O próprio Ghirlanda proferirá uma conferência sobre a “Vida santa dos clérigos: perspectiva teológico-canônica” no último dia do seminário, que será aberto pelo Papa Francisco, que falará sobre “Fé e sacerdócio hoje”.
O seminário irá explorar vários aspectos da vida sacerdotal, incluindo o voto do celibato.
O cardeal canadense Marc Ouellet, prefeito da Congregação para os Bispos do Vaticano, disse que o seminário ouvirá várias perspectivas sobre o celibato sacerdotal e sobre o sacerdócio casado. No entanto, no passado, ele defendeu o voto como um dom para a Igreja e como um ato de fé, e disse que a discussão no seminário não se limitará apenas a esse tema.
Em sua entrevista ao Crux, Ghirlanda alertou para o perigo que a “eficiência” representa para a vida espiritual de um padre, dizendo que ela se torna um problema quando um padre está “exercendo o ministério como se os efeitos positivos dependessem dos seus próprios esforços e dos meios aplicados, esquecendo-se de que só se é eficaz pela ação da graça, embora combinada com tudo o que o sacerdote põe à disposição”.
“É perder de vista que tudo deve ser feito como se dependesse de nós, conscientes de que tudo depende de Deus”, disse ele, citando a passagem bíblica: “Quando tiverem cumprido tudo o que lhes mandarem fazer, digam: Somos servos inúteis”.
Ghirlanda também alertou para o uso indevido das mídias sociais na era digital, dizendo que elas “podem distrair muito um padre” e podem “tirar muito tempo, desnecessariamente”.
“Não quero demonizar as mídias sociais, porque, quando bem usadas, também podem ser um instrumento apostólico muito válido”, disse ele, mas podem levar à “armadilha” daquela que ele chamou de curiosidade doentia.
A tela, disse ele, “gera uma curiosidade que nunca é satisfeita e, portanto, gera outra curiosidade sobre notícias, informações etc., que nem sempre é necessária”, enquanto uma vida espiritual saudável requer um tempo longe do mundo digital voltado para a oração e a meditação sobre as Escrituras e a vida de Jesus.
“Às vezes, a intrusão das redes sociais elimina” esse espaço de “silêncio interior” necessário a uma oração genuína, disse ele.
Ghirlanda apontou para a natureza hiperpolitizada, polêmica e muitas vezes tóxica do debate público hoje, especialmente no mundo online, e observou que a própria Igreja não está imune a isso.
“A Igreja e, portanto, os padres vivem na história e em uma sociedade específica.
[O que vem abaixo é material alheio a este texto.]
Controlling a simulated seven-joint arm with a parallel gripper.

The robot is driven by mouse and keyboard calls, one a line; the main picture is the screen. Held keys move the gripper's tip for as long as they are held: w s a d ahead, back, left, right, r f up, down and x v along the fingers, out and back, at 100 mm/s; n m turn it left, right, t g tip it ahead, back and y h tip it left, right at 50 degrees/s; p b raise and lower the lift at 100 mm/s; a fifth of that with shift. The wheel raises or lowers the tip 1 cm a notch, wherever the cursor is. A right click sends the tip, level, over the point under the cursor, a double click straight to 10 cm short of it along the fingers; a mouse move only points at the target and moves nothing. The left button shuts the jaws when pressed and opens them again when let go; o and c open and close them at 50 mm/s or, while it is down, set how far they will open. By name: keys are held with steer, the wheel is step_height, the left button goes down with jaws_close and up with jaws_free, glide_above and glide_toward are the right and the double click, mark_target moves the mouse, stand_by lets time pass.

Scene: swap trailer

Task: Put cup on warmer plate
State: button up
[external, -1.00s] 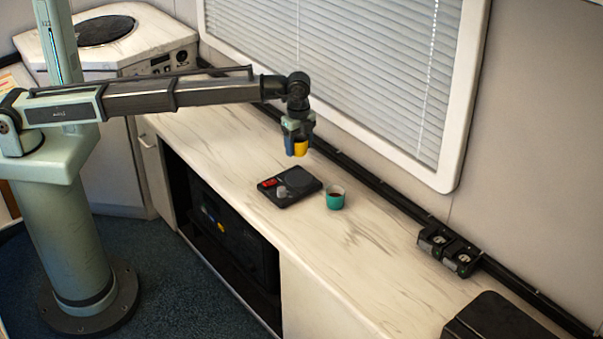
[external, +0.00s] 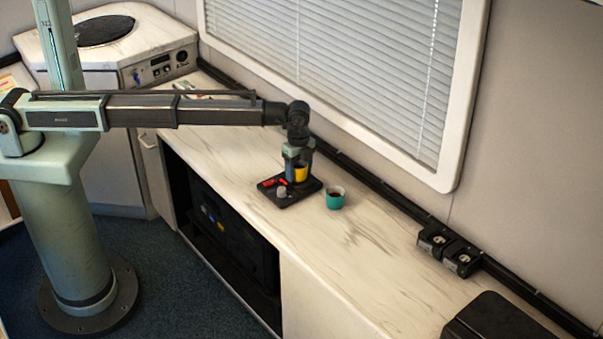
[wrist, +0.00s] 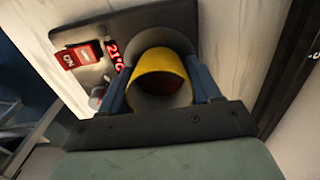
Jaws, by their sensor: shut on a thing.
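A yellow cup (external: 300,173) is held between the fingers of my gripper (external: 296,172), which is shut on it. The cup is upright, over the round plate of the black warmer (external: 270,196). In the wrist view the yellow cup (wrist: 160,62) sits between the two blue fingers, over the grey round plate (wrist: 160,40). Whether its base touches the plate I cannot tell. The warmer has a red ON switch (wrist: 76,56), a red display reading about 21°C (wrist: 114,50) and a grey knob (external: 281,191).
A teal cup (external: 335,199) with dark contents stands on the counter (external: 370,250), close to the warmer's right side. A black rail with two boxes (external: 448,250) runs along the wall. A black case (external: 495,318) is at lower right. The counter between is clear.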

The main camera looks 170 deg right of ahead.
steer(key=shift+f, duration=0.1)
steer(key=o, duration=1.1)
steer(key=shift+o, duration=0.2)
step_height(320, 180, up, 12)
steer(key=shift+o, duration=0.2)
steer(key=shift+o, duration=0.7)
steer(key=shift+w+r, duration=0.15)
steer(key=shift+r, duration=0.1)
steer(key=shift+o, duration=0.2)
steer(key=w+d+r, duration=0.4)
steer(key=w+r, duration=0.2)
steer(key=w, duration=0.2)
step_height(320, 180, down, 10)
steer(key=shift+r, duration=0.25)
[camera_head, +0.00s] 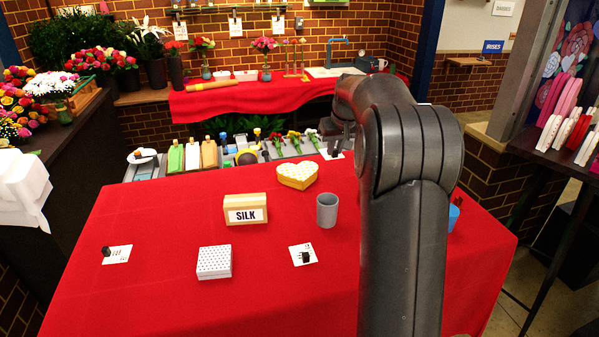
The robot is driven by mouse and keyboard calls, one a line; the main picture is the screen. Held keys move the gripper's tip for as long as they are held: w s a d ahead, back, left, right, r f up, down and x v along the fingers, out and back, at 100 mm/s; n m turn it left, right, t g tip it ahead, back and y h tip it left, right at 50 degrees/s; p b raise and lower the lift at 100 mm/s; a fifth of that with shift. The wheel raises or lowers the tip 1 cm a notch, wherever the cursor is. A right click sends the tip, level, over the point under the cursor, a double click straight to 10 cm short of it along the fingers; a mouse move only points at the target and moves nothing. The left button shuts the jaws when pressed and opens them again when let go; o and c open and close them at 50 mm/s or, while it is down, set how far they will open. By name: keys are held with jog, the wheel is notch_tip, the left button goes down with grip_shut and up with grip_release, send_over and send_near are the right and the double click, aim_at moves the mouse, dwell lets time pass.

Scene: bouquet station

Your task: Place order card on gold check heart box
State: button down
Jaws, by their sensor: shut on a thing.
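The gold check heart box (297,176), a yellow heart-shaped box with a pale checked lid, sits near the far edge of the red table. My gripper (336,146) is above the table's far edge, up and to the right of the heart box in the picture. It is shut on a small white order card (329,155), apart from the box. My arm hides part of the gripper and the table's right side. Two other white cards with small black blocks on them lie on the table, one at the left (117,255) and one near the middle (301,246).
A SILK box (245,210), a grey cup (327,211) and a dotted white box (214,262) stand on the red table (160,215). A blue cup (453,217) shows partly behind my arm. Trays of flowers and supplies (240,148) lie beyond the far edge.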

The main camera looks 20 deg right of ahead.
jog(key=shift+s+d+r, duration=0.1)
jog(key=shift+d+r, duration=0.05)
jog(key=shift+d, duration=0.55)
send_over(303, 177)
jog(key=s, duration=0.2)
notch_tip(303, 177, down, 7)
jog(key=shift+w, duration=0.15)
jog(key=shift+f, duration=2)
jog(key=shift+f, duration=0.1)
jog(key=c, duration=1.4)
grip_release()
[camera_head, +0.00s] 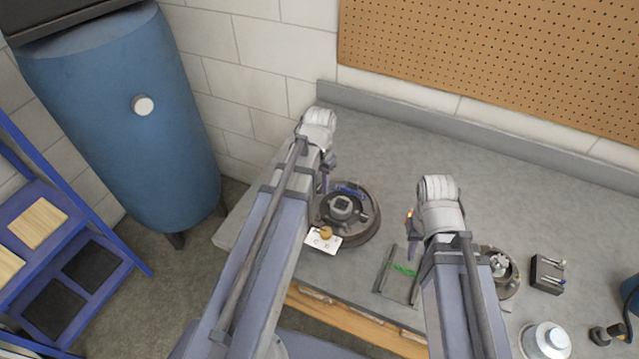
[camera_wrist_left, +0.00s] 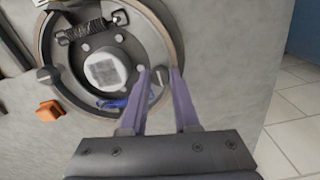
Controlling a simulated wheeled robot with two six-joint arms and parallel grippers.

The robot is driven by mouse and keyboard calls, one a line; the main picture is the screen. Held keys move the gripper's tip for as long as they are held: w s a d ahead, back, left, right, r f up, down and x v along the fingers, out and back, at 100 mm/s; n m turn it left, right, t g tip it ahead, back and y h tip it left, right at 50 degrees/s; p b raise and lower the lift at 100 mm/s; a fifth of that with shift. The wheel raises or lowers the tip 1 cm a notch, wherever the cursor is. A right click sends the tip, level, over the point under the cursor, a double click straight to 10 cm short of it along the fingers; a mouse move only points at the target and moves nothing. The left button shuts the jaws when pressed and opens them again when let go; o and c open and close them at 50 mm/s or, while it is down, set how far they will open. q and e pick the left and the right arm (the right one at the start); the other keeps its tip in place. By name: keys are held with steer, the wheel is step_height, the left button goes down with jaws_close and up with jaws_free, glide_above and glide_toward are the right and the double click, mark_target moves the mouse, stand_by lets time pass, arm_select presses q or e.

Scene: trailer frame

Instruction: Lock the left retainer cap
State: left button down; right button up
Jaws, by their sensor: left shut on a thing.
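The brake assembly, a dark round plate with a raised rim (camera_head: 372,226), lies on the grey bench. It also shows in the left wrist view (camera_wrist_left: 172,37), with a pale square-faced hub (camera_wrist_left: 103,70), a dark spring (camera_wrist_left: 92,28) and a blue part (camera_wrist_left: 113,102). My left gripper (camera_head: 326,180) is at the plate's left edge. In the left wrist view its fingers (camera_wrist_left: 160,74) are shut on a small grey part, seemingly the retainer cap (camera_wrist_left: 156,88), beside the rim. Another small round cap (camera_wrist_left: 46,75) sits across the plate. My right gripper (camera_head: 412,246) is over the bench; its jaws are unclear.
A white card (camera_head: 315,241) with an orange-brown piece (camera_head: 326,232) lies by the plate. A tray with a green item (camera_head: 404,270), a second round assembly (camera_head: 512,270), a black block (camera_head: 547,274) and a silver canister (camera_head: 546,340) stand right. The back of the bench is clear.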

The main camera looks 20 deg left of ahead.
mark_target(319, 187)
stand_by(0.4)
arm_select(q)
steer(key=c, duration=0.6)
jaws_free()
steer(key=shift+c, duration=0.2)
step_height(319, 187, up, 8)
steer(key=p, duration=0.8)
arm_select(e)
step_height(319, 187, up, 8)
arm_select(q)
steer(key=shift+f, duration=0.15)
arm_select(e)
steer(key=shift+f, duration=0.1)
Infelizmente, o espírito da divisão e da polêmica também penetra na Igreja”, disse.
As polarizações, disse ele, “são criadas onde todos acreditam que têm a verdade absoluta e não estão dispostos a ouvir os outros”.
Isso, disse Ghirlanda, é aquilo que o Papa Francisco chamou de “autorreferencialidade”, que é uma atitude na qual “eu encontro a verdade apenas em mim mesmo e não preciso de nenhuma verificação externa, de nenhuma objetificação”.
“Isso fecha todo diálogo, leva a uma atitude polêmica e excludente em relação aos outros que não pensam como eu”, o que não é saudável para a vida e o ministério sacerdotais, disse ele.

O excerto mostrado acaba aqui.